Let the whole world fall away
And fall into my arms
Stay with me
I don't know how long we've got left
And so I'm asking you
To forgive me
I learn as I go
To float far away
Into silence
And just watch your face
And find some kind of grace
In that quiet bliss
Where will we go when we get old
When the bustle and the noise
Get too frightening
When each and every angry word
Is banished to the past
Thats when I think...
We'll learn as we go
To float far away
Into silence
And I'll watch your face
And read of patience and grace
In each line there
Will you walk into the grave with me
Will you leave this empty world
Soft and wistful
To sink into the dark, dank earth
And never reappear would be blissful
To float far away
Into eternal space
And God's silence
Where I'll watch your face
And find patience and grace
In each line there
Can I stay and say nothing at all
Work each day, all for nothing at all
The few words I say they mean nothing at all
Drift away into nothing at all
Find the grace to be nothing at all
Fade away and end up nothing at all
At all, at all, at all
03:12 AM [link]
Damn good cook
06.22.06
Song of the Day: Martina McBride - How Far
As I eat these damn good baked turkey chimichangas with chipotle peppers that I just whipped together, I find myself wondering why the hell I picked law school over culinary school. I certainly wasn't listening the day The Powers That Be whispered my true calling in my ear. I always wish I had someone to cook for; if anyone is insane enough to marry me, he's going eat like a king (or, more accurately, emperor).
My Creative Zen Vision M did in fact arrive yesterday, and it looks and sounds beautiful. I, unfortunately, did not have the brain a few years ago to rip my entire CD collection as MP3s (and no non-Apple MP3 player will play M4As), so now I'm in the long, slow process of re-ripping them. I had toyed with the idea of downloading a conversion program until I confirmed that converting the files would cause a decrease in sound quality, and a desire for better sound quality was one of the reasons I moved away from iPods.
The pain is finally gone from my sunburn, and I'm left with massive peeling. I've shed so much skin, it's occurred to me that I ought to be a parselmouth.
Yesterday, I bought myself a birthday present of fushia and orange sneakers and a watermelon pink hoodie from the Gap. The shoes are the Coolest Thing Ever.
02:51 PM [link]
06-21-06
06.21.06
Song of the Day: Juliet - Avalon
I'm OLD.
To celebrate my oldness, this beauty should be arriving on my doorstep today:

12:25 AM [link]
Vacation notes
06.19.06
Song of the Day: Dixie Chicks - Lullaby
Just spent the last 5 days at a house in the middle of a lake in Tennessee.
Very strange to be back in a house that doesn't rock back and forth in the waves now.
Went on a jet ski for the first time. Very awesome.
Have the second worst sunburn I've ever had in my life. Very not awesome.
(First-worst sunburn was courtesy of the Carribbean.)

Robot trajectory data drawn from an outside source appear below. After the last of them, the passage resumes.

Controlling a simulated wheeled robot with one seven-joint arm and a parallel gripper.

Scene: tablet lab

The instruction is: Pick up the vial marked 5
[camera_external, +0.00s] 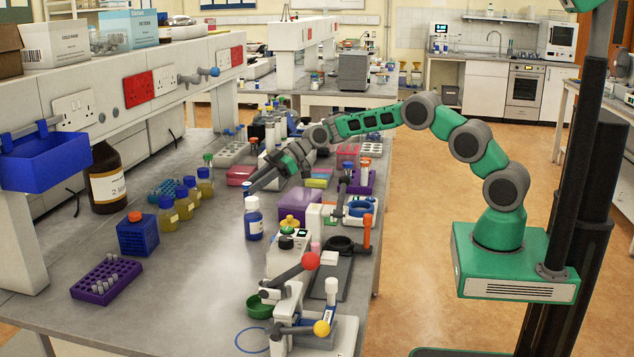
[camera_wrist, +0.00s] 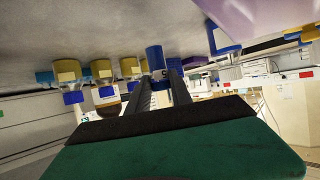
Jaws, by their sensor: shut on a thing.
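Several yellow bottles with blue caps (camera_external: 185,203) stand left of the vial. A blue box (camera_external: 138,238) and a purple rack (camera_external: 84,292) are nearer. A purple box (camera_external: 300,204) and lab devices crowd the right. Bare bench (camera_external: 190,290) lies in front.

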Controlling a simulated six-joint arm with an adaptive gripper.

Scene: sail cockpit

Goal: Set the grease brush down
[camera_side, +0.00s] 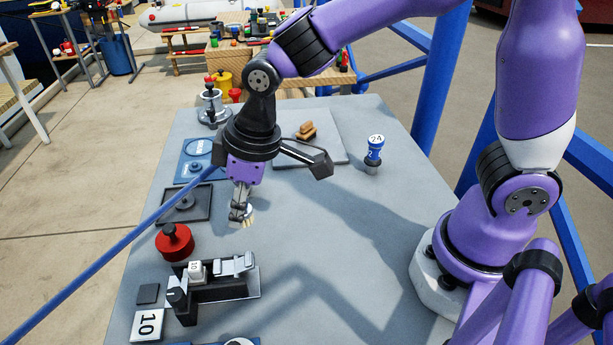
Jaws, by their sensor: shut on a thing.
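My gripper (238,215) points down over the left-middle part of the grey table (330,235). Its jaws are shut on a small thing with pale, tan bristle-like tips, which looks like the grease brush (251,219). The tips are at or just above the table top; I cannot tell whether they touch. The jaws hide most of the brush.
A black tray (172,208), a red knobbed disc (174,244) and a dark clamp fixture (215,290) stand left and in front. Table to the right is clear.

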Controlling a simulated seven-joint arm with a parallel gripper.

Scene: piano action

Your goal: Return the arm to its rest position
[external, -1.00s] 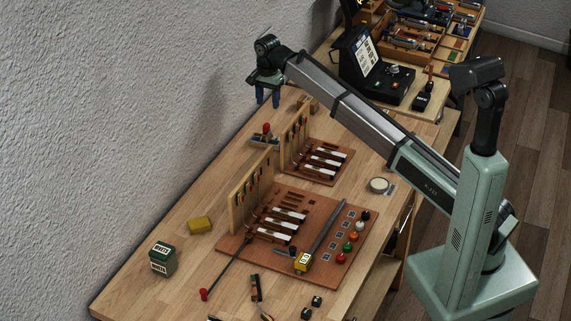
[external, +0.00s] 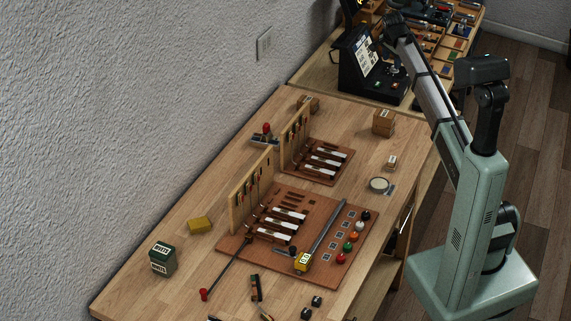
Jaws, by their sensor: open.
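My arm is swung back to the right, over the right part of the far bench. Its grey forearm slopes up and to the left from the green column. My gripper (external: 386,55) is at the forearm's far end, in front of the black console (external: 360,60). It is small and dark against the console, so its fingers are hard to make out. It is open, and I see nothing held in it.
The wooden bench (external: 200,240) carries two red-brown boards, the near one (external: 315,215) and the far one (external: 325,150), with upright racks. A wooden block (external: 383,122), a round white disc (external: 378,185), a yellow block (external: 200,225) and a green tin (external: 163,258) stand around them.

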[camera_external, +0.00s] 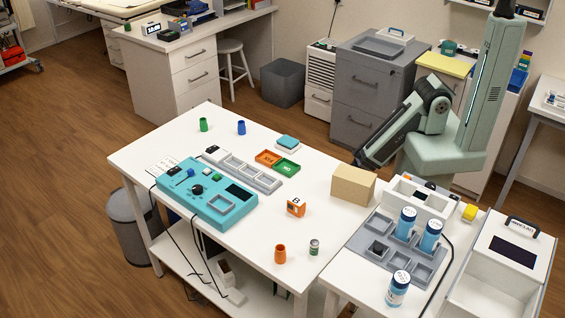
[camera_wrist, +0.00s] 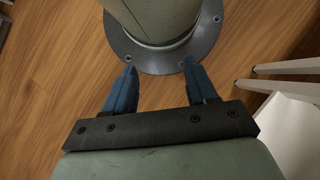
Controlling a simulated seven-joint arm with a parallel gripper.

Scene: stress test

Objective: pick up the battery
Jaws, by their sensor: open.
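A small upright cylinder (camera_external: 314,247) with a pale top and a dark green band stands near the front right corner of the white table in the external view. It looks most like the battery, but it is too small to be sure. My gripper (camera_wrist: 159,68) shows in the wrist view with its two blue fingers apart and nothing between them. It points at my own base and the wood floor, far from the cylinder. In the external view, my arm is folded back beyond the tables, and its fingers cannot be made out. The battery is not in the wrist view.
An orange cup (camera_external: 280,254) stands left of the cylinder, and an orange block marked B (camera_external: 296,207) lies behind it. A tan box (camera_external: 353,184) stands nearer my arm. Blue-labelled canisters (camera_external: 398,289) stand on the right table. A teal device (camera_external: 207,193) occupies the left.

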Must now go attempt to wash my hair without disturbing the massively peeling skin on my shoulders.
12:40 PM [link]
Awesome
06.09.06
Song of the Day: Dixie Chicks - Not Ready to Make Nice
I got an A- in First Amendment. Hell yeah. It was only my most difficult class.
I also got a C in Professional Responsibility. It was the lamest class ever, filled with nothing but hypothetical questions about how one might behave in certain lawyerly situations. At only 2 credit hours, this C is nothing but mildly annoying.
10:52 PM [link]
The Dream of Scipio
06.07.06
Song of the Day: The Wreckers - Leave the Pieces
The book I just read lied to me. The back of it says:
"In The Dream of Scipio, the acclaimed author [Iain Pears] intertwines three intellectual mysteries, three love stories, and three of the darkest moments in human history. United by a classical text called 'The Dream of Scipio,' three men struggle to find refuge for their hearts and minds from the madness that surrounds them in the final days of the Roman Empire, in the grim years of the Black Death, and in the direst hours of World War II."
The snippet on the back cover from People magazine says:
"Braiding together parallel plots of romance and political intrigue set in Provence during three dark eras, The Dream of Scipio is a murder mystery on the grandest scale. Pears invests his complex story with piquancy, irony, and humor. There is much to ponder here, from Neoplatonic philosophy to anti-Semitism to public duty."
There isn't even ONE "intellectual mystery," much less three of them. There is plenty of murder, but no "murder mystery," especially not one "on the grandest scale." And there certainly isn't any humor. Despite the lies, it was an interesting read. I wouldn't exactly say it was an enjoyable book, since it's about as tragic as they come, but it was definitely an exercise for my brain. It was also flawlessly executed; even though it slid back and forth between three very different times in history, I never had any problem keeping each plot separate or remembering what had already occurred. I don't think I'd ever reread it, but I'm game enough to try the author's The Instance of the Fingerpost.
Is it wrong that I'm bothered my copy of Fingerpost has a huge crease right down the front cover? It honestly almost stopped me from buying it, but the $2 price tag won me over. It still makes me twitch when I look at it. Note to self: Must learn to be less anal about such things.